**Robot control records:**
--- Start ---

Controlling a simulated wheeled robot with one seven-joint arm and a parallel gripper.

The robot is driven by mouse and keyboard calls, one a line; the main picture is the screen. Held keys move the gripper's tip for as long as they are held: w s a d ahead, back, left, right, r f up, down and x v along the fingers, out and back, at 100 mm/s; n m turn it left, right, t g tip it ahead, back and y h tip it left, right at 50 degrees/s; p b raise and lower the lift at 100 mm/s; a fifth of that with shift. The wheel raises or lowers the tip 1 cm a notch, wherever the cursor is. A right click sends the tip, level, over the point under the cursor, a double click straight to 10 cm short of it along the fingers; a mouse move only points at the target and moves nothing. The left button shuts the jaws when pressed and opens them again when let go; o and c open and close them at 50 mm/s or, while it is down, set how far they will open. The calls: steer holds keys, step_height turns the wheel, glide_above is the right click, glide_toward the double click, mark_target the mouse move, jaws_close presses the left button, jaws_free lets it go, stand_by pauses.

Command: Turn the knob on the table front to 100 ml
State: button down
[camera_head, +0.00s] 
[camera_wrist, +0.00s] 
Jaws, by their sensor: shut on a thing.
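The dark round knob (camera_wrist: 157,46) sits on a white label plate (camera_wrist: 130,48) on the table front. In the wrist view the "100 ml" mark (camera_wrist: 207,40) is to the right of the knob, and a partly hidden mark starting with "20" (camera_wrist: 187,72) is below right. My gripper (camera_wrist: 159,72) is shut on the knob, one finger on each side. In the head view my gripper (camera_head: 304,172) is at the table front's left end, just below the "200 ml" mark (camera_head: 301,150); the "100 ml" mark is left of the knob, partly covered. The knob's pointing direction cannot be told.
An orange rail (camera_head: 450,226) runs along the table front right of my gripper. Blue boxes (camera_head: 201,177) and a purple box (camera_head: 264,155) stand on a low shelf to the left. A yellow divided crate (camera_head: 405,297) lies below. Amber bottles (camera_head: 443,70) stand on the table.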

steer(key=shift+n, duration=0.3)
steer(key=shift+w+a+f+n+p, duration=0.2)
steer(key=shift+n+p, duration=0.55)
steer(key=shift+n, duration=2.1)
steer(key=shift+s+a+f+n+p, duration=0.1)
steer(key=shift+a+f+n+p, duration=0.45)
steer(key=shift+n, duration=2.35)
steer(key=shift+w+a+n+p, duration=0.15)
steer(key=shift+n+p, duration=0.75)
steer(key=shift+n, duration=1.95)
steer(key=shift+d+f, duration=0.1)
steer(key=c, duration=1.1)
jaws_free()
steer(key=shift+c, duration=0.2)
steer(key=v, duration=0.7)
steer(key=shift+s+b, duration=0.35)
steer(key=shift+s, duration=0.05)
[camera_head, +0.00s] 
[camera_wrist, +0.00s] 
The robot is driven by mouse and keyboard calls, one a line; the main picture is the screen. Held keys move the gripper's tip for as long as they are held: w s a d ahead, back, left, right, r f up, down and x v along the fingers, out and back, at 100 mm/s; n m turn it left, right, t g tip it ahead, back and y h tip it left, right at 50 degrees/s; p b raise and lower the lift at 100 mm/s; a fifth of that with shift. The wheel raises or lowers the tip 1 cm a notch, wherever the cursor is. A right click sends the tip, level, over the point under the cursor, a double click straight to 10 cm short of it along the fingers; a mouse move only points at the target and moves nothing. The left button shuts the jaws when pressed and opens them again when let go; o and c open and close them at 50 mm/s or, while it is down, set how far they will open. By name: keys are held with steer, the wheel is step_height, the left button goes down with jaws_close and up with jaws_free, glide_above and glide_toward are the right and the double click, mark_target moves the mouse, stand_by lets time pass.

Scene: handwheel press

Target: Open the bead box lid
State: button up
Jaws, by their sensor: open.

--- End ---

The listing above should be transcribed in full, exactly as written.

**Task answer:**
Controlling a simulated wheeled robot with one seven-joint arm and a parallel gripper.

The robot is driven by mouse and keyboard calls, one a line; the main picture is the screen. Held keys move the gripper's tip for as long as they are held: w s a d ahead, back, left, right, r f up, down and x v along the fingers, out and back, at 100 mm/s; n m turn it left, right, t g tip it ahead, back and y h tip it left, right at 50 degrees/s; p b raise and lower the lift at 100 mm/s; a fifth of that with shift. The wheel raises or lowers the tip 1 cm a notch, wherever the cursor is. A right click sends the tip, level, over the point under the cursor, a double click straight to 10 cm short of it along the fingers; a mouse move only points at the target and moves nothing. The left button shuts the jaws when pressed and opens them again when let go; o and c open and close them at 50 mm/s or, while it is down, set how far they will open. The calls: steer holds keys, step_height turns the wheel, glide_above is the right click, glide_toward the double click, mark_target the mouse move, jaws_close presses the left button, jaws_free lets it go, stand_by pauses.

Command: Turn the knob on the table front to 100 ml
State: button down
[camera_head, +0.00s] 
[camera_wrist, +0.00s] 
Jaws, by their sensor: shut on a thing.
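The dark round knob (camera_wrist: 157,46) sits on a white label plate (camera_wrist: 130,48) on the table front. In the wrist view the "100 ml" mark (camera_wrist: 207,40) is to the right of the knob, and a partly hidden mark starting with "20" (camera_wrist: 187,72) is below right. My gripper (camera_wrist: 159,72) is shut on the knob, one finger on each side. In the head view my gripper (camera_head: 304,172) is at the table front's left end, just below the "200 ml" mark (camera_head: 301,150); the "100 ml" mark is left of the knob, partly covered. The knob's pointing direction cannot be told.
An orange rail (camera_head: 450,226) runs along the table front right of my gripper. Blue boxes (camera_head: 201,177) and a purple box (camera_head: 264,155) stand on a low shelf to the left. A yellow divided crate (camera_head: 405,297) lies below. Amber bottles (camera_head: 443,70) stand on the table.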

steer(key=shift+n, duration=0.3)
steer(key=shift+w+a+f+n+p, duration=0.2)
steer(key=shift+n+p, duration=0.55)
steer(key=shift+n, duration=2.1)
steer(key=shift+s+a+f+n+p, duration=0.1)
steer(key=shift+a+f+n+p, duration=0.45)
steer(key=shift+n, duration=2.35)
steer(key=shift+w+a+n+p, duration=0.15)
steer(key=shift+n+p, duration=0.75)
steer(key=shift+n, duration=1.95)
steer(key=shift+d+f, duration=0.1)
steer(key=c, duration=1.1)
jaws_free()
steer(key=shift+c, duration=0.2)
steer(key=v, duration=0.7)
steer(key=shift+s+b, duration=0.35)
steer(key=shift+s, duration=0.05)
[camera_head, +0.00s] 
[camera_wrist, +0.00s] 
The robot is driven by mouse and keyboard calls, one a line; the main picture is the screen. Held keys move the gripper's tip for as long as they are held: w s a d ahead, back, left, right, r f up, down and x v along the fingers, out and back, at 100 mm/s; n m turn it left, right, t g tip it ahead, back and y h tip it left, right at 50 degrees/s; p b raise and lower the lift at 100 mm/s; a fifth of that with shift. The wheel raises or lowers the tip 1 cm a notch, wherever the cursor is. A right click sends the tip, level, over the point under the cursor, a double click straight to 10 cm short of it along the fingers; a mouse move only points at the target and moves nothing. The left button shuts the jaws when pressed and opens them again when let go; o and c open and close them at 50 mm/s or, while it is down, set how far they will open. By name: keys are held with steer, the wheel is step_height, the left button goes down with jaws_close and up with jaws_free, glide_above and glide_toward are the right and the double click, mark_target moves the mouse, stand_by lets time pass.

Scene: handwheel press

Target: Open the bead box lid
State: button up
Jaws, by their sensor: open.

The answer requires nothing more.